» **EXERCISE INSTRUCTIONS**
Transcribe the listing below word for word.

»»

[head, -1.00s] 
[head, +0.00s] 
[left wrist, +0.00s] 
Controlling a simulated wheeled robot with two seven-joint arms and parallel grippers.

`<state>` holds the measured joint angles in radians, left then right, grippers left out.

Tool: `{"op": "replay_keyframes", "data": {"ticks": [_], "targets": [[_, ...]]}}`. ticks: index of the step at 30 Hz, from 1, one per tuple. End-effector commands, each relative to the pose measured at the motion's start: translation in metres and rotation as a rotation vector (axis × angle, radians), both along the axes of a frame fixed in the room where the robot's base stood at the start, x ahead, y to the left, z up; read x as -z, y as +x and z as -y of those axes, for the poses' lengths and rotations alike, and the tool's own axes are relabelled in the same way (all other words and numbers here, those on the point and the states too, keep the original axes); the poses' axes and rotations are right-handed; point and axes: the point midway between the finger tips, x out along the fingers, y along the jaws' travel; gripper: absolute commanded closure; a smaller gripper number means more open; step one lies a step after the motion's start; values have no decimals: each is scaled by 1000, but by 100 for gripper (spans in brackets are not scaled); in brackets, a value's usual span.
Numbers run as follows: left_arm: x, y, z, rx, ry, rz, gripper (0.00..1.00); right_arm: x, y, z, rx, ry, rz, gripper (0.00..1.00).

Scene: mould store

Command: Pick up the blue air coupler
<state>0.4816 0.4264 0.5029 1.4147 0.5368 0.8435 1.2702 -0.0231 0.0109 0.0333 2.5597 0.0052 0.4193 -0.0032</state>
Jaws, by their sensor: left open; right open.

««

» **THE REPLY**
[head, -1.00s] 
[head, +0.00s] 
[left wrist, +0.00s] 
Controlling a simulated wheeled robot with two seven-joint arms and parallel grippers.

`<state>` holds the measured joint angles in radians, left then right, grippers left out.

Tool: `{"op": "replay_keyframes", "data": {"ticks": [_], "targets": [[_, ...]]}}`. ticks: index of the step at 30 Hz, from 1, one per tuple. End-effector commands, each relative to the pose measured at the motion's start: translation in metres and rotation as a rotation vector (axis × angle, radians), both along the axes of a frame fixed in the room where the robot's base stood at the start, x ahead, y to the left, z up; read x as -z, y as +x and z as -y of those axes, for the poses' lengths and rotations alike, and the tool's own axes are relabelled in the same way (all other words and numbers here, those on the point and the states too, keep the original axes); the poses' axes and rotations are right-handed; point and axes: the point midway between the finger tips, x out along the fingers, y along the jaws' travel; gripper: absolute commanded closure; a smaller gripper number means more open; step one lies a step after the motion's start; values have no decimals: each is scaled by 1000, but by 100 for gripper (spans in brackets are not scaled); in brackets, a value's usual span.
Numbers run as follows: left_arm: x, y, z, rx, ry, rz, gripper (0.00..1.00); right_arm: x, y, z, rx, ry, rz, gripper (0.00..1.00).

Scene: mould store

Command: Pick up the blue air coupler
<state>0.4816 0.4264 0.5029 1.4147 0.5368 0.8435 1.2702 -0.0231 0.0109 0.0333 2.5597 0.0052 0.4193 -0.0032</state>
Jaws, by their sensor: left open; right open.

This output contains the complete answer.